Я согласился пойти в «Литературную газету», а Твардовский через месяц стал редактором «Нового мира».

Вскоре мы договорились с Твардовским, что роман о событиях 1939 года в Монголии, «Товарищи по оружию», я, когда закончу, принесу в «Новый мир».

В таком решении сыграло свою роль и то, что Твардовский пригласил к себе заместителем Анатолия Тарасенкова, через руки которого в предвоенные годы в журнале «Знамя» прошли почти все мои первые стихи и поэмы, так же как и большинство из написанного Твардовским.

В 1951–1952 годах я принес в «Новый мир» сначала первую, а потом и вторую часть своих «Товарищей по оружию».

Роман этот, впоследствии сжатый мною с тридцати двух до девятнадцати печатных листов, все-таки и сейчас оставляет желать лучшего.

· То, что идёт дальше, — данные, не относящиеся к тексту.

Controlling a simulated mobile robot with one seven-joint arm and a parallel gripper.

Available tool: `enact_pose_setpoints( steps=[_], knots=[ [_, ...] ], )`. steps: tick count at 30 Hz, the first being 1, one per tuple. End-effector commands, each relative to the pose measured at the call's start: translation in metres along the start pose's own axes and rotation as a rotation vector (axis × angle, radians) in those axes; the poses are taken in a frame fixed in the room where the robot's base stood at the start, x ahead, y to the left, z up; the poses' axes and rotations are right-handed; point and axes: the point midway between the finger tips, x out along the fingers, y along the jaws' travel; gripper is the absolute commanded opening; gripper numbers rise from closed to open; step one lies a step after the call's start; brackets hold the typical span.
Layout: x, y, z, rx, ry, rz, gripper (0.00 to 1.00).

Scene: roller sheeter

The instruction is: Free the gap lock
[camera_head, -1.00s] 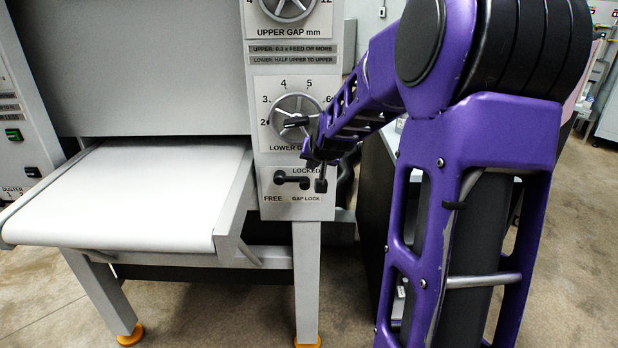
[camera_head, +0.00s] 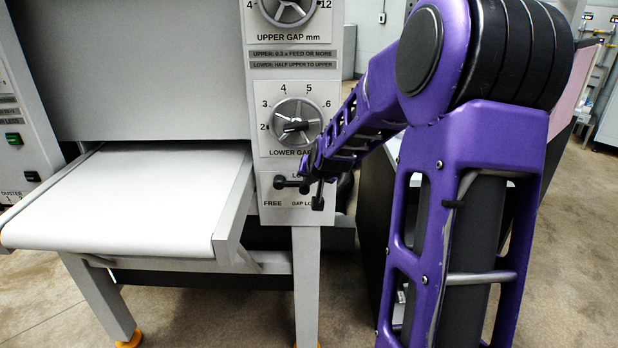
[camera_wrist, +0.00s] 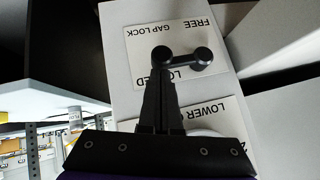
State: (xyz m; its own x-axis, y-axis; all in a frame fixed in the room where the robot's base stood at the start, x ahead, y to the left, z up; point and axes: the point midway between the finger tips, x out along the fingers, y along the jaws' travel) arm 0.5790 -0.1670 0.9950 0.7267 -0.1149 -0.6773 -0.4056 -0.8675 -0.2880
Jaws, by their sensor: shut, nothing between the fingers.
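The gap lock is a short black lever (camera_head: 290,183) on the white panel below the lower gap dial. It lies about level, between the LOCKED label above and the FREE label at lower left. In the wrist view, turned upside down, the lever (camera_wrist: 184,54) shows a round black end on each side. My gripper (camera_head: 318,196) is at the lever's right end in the head view. In the wrist view my gripper (camera_wrist: 160,78) is shut and empty, its tips close to that same end. I cannot tell whether they touch. My fingers partly cover the LOCKED label.
The lower gap dial (camera_head: 297,123) sits just above the lock, and the upper gap dial (camera_head: 287,8) higher up. A white belt table (camera_head: 120,200) juts out to the left. A dark cabinet (camera_head: 372,225) stands right of the panel.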

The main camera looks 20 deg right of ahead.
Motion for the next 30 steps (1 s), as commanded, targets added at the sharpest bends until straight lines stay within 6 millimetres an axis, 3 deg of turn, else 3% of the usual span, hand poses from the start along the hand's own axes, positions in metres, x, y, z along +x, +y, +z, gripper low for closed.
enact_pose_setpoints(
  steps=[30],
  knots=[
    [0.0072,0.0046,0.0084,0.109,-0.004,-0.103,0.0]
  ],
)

А в ту пору, когда я в первоначальном виде принес его в «Новый мир», был вещью растянутой, рыхлой, а местами просто-напросто неумело написанной.

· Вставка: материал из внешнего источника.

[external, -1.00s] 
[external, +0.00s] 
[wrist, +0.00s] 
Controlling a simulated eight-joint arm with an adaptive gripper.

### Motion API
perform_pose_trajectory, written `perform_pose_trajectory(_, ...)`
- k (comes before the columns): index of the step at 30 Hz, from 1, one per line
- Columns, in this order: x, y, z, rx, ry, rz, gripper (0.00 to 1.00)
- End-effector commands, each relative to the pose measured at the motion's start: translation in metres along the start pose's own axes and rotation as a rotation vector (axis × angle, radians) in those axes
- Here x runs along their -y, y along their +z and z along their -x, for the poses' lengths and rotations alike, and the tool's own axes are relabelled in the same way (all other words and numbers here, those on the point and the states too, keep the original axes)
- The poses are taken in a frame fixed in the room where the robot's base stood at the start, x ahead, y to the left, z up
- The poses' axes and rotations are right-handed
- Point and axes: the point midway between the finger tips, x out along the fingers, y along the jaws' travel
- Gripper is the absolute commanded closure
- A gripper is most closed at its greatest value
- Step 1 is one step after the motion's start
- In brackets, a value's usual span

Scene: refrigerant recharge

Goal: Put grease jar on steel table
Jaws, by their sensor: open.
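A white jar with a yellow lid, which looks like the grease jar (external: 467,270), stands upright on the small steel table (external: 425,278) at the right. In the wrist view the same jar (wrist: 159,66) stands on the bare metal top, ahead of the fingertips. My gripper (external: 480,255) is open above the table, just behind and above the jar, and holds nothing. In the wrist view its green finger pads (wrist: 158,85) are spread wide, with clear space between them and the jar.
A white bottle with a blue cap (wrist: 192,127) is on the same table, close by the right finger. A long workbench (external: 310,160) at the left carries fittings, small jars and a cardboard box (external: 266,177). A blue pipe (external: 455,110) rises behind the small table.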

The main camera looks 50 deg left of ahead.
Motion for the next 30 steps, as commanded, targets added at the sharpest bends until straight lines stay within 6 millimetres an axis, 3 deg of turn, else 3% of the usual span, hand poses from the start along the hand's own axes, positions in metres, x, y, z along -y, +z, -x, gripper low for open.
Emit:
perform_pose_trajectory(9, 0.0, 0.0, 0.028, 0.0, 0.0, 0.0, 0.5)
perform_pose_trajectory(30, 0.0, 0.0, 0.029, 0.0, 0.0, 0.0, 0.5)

Были в нем, конечно, и тогда места и главы, продолжающие нравиться мне до сих пор, но к этому хорошему не так легко было продраться сквозь забивавшие его сорняки. Однако Твардовский отнесся к принесенной мною работе с интересом. Как я думаю сейчас, к тому было несколько причин.

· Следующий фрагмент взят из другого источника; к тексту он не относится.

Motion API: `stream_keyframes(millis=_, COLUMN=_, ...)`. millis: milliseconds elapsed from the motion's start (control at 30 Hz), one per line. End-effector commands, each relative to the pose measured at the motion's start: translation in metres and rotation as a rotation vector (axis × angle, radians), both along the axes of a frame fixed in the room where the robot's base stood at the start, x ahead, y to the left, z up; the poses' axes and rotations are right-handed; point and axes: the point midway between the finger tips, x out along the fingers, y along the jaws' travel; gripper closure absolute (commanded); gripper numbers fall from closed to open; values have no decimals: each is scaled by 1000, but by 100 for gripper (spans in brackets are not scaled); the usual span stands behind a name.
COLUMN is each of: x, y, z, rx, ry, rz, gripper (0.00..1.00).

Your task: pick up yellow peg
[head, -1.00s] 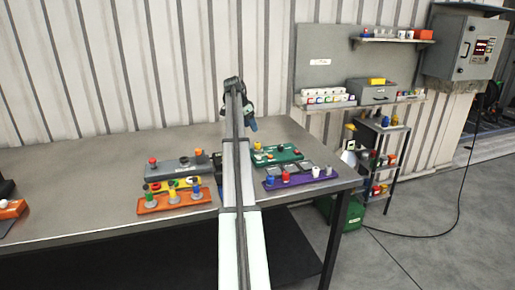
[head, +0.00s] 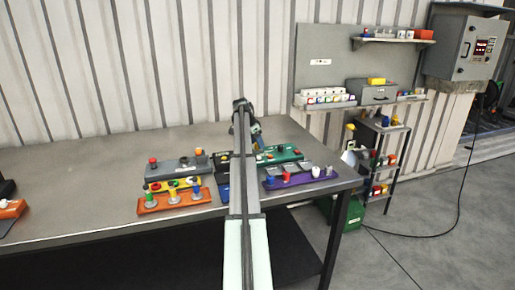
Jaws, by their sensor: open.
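A yellow peg (head: 172,187) stands in the middle of the orange board (head: 190,201), between a green one and a blue one. My gripper (head: 258,143) is open, low over the left part of the green board (head: 292,153). It and my arm hide that end of the board, so I cannot tell whether a yellow piece stands there. The fingertips are too small to make out clearly.
A purple board (head: 318,181) with a blue, a red and a white piece lies at the table's right edge. A yellow board (head: 182,183) lies between the grey and orange boards. A shelf rack (head: 376,160) stands right of the table (head: 90,215). The table's left middle is bare.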

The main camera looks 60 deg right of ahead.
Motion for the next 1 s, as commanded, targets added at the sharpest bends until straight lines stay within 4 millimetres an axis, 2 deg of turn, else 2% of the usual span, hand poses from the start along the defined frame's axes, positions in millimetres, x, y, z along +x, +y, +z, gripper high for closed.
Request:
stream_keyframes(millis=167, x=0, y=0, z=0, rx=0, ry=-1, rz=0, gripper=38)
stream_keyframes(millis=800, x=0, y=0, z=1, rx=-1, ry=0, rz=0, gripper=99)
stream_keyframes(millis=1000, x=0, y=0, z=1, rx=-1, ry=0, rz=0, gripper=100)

Первая из них, и довольно горькая для меня, состояла в том, что, если не считать достаточно редких исключений, именно эти годы были, пожалуй, самыми трудными и неурожайными в нашей прозе. Вышло так, что как раз тогда особенно выбирать было не из чего, а пятнадцать — двадцать листов прозы все равно надо было печатать в журнале каждый месяц.

Вторая причина благожелательного отношения Твардовского к печатанию моего романа на страницах его журнала была связана с материалом романа. Материал был нов, монгольская пустыня, далекая, известная большинству людей только по коротким тассовским заметкам, шедшая в обстановке военной тайны малая, но жестокая и кровопролитная война, как-то вдруг после начала Великой Отечественной сразу заслоненная ею и оставшаяся у большинства лишь где-то в уголках памяти. В прозе о ней к тому времени еще ничего не было написано, и я в своем весьма далеком от совершенства романе впервые приоткрывал эту страницу истории, и приоткрывал довольно широко, относительно неплохо зная материал и опираясь, кроме собственной памяти, не только на документы, но и на разговоры с участниками событий, знавшими намного больше меня. В числе их был и Георгий Константинович Жуков.

В данном случае я упомянул о нем не только потому, что он командовал группой советско-монгольских войск, разгромивших на Халхин-Голе японцев, но и потому, что еще одной из причин благожелательного отношения Твардовского к роману были понравившиеся ему главы, связанные с изображением командующего нашей армейской группой. Он был назван в романе просто «командующим», но я бы покривил душой, сказав, что прямо назвать Жукова — Жуковым мне помешало время, когда я писал роман.

Помешало другое — я писал роман, а не документальное сочинение. Писал о событиях, участниками которых были мои современники, и еще тогда взял для себя принцип, которого держался и впоследствии, — выводить в таких случаях на сцену только вымышленных героев, хотя бы за ними иногда и прощупывались реальные исторические лица.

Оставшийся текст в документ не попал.